-- SUPPLIED DATA start --

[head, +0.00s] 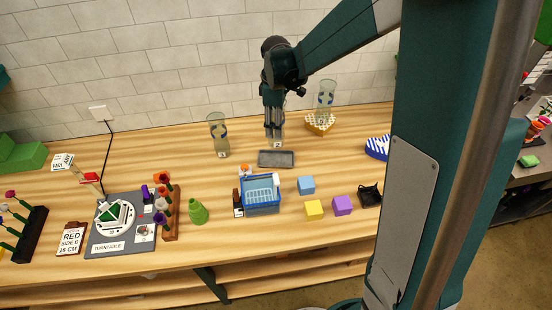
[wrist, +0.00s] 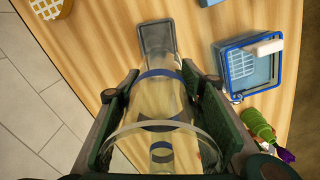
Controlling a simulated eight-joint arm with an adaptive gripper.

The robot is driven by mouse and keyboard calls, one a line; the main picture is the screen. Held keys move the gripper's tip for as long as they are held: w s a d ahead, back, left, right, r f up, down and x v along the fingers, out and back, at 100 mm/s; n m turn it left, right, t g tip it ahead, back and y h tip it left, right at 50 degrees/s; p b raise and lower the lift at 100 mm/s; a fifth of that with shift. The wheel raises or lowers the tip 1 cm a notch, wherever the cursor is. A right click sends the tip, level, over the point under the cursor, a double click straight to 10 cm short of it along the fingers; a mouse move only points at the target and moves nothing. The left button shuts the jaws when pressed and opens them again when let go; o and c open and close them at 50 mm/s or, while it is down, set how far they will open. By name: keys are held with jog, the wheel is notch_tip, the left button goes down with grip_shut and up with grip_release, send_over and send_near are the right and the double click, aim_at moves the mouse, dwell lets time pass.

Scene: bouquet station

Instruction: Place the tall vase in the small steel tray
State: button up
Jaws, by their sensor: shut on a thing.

-- SUPPLIED DATA end --

■ **WRITTEN INSTRUCTION**
Set down only these lines, exactly: the line containing "State: button up" and each line after it, through the end of the listing.

■ **CORRECT RESPONSE**
State: button up
Jaws, by their sensor: shut on a thing.

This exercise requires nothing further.